─── Material
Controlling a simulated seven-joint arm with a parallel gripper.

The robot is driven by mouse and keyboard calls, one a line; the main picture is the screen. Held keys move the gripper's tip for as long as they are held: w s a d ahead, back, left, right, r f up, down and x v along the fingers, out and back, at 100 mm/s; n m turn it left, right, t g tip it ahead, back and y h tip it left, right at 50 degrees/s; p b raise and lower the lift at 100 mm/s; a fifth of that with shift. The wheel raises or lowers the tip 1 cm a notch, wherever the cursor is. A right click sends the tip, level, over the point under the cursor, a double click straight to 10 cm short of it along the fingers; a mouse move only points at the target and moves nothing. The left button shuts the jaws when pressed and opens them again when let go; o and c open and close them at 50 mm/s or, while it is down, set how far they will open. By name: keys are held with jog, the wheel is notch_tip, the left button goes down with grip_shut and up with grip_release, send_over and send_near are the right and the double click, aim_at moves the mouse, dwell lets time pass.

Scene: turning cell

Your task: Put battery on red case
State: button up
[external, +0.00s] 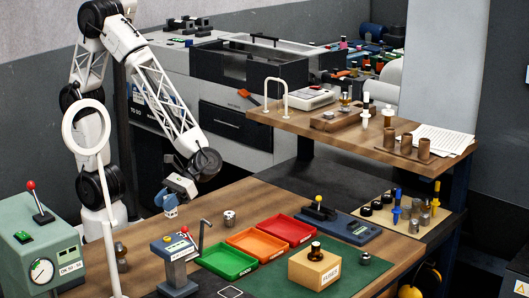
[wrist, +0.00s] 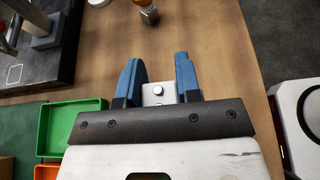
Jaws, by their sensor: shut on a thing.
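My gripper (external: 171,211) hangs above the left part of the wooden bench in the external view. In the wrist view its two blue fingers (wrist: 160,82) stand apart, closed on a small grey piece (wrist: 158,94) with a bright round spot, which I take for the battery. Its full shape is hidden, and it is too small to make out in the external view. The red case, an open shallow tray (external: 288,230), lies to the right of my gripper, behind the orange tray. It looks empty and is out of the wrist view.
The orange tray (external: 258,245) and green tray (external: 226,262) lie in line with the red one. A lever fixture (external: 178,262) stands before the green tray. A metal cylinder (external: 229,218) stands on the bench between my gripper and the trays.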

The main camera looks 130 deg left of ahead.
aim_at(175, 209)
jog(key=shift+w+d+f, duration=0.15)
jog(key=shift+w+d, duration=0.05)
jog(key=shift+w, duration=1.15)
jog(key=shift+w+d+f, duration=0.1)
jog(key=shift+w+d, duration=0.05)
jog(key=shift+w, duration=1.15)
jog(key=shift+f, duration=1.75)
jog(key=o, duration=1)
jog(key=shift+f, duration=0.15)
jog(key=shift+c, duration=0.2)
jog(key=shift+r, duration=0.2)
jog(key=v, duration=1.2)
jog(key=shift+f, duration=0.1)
──────
─── Material
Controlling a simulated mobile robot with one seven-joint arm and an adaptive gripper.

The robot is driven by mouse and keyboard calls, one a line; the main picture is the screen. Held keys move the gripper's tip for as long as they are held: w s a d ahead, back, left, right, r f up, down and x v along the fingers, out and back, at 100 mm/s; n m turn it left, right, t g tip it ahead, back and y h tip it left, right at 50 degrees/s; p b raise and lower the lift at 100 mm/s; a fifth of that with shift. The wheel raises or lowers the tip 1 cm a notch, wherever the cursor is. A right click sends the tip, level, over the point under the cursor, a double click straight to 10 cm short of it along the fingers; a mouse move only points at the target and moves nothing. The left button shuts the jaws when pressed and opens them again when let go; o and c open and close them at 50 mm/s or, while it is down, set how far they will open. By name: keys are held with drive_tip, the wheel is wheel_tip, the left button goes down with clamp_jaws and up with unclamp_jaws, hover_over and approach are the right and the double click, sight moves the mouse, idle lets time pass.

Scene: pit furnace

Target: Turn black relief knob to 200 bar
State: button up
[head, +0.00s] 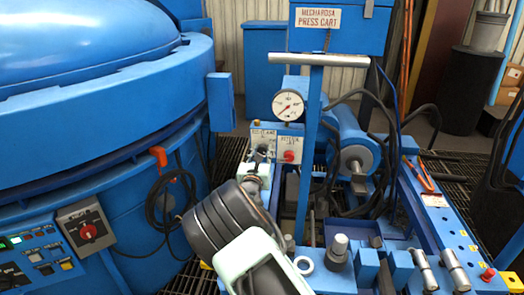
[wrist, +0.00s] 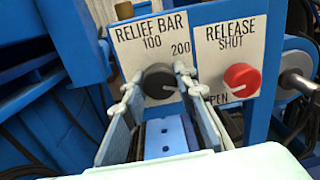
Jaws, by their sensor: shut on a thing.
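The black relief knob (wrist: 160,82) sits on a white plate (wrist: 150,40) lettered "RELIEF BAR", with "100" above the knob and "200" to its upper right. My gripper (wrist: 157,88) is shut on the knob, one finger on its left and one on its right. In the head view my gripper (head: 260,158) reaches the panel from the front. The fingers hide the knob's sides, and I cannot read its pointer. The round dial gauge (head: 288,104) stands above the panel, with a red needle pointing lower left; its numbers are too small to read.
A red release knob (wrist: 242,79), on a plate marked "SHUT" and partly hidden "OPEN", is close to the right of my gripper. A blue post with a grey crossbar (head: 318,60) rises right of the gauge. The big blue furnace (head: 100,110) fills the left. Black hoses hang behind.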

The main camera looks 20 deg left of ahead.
──────
─── Material
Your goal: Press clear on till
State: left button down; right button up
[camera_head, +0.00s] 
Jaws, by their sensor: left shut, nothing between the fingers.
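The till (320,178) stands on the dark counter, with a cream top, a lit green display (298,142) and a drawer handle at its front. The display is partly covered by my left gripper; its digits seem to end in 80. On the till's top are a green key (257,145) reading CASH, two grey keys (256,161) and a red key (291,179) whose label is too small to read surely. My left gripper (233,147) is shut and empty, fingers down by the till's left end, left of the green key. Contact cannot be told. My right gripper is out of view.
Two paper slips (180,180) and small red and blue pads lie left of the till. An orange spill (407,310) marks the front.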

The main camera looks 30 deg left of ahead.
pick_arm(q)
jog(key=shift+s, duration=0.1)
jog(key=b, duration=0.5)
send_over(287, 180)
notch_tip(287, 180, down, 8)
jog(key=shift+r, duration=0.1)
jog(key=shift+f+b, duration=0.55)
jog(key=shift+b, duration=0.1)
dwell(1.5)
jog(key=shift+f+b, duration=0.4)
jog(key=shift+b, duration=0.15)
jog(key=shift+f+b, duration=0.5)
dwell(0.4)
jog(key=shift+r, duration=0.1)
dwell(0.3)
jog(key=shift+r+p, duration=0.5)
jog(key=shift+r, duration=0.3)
──────
## What needs to be done
In the entries above, locate every line with the word "simulated" and copy it.

## Answer
Controlling a simulated seven-joint arm with a parallel gripper.
Controlling a simulated mobile robot with one seven-joint arm and an adaptive gripper.

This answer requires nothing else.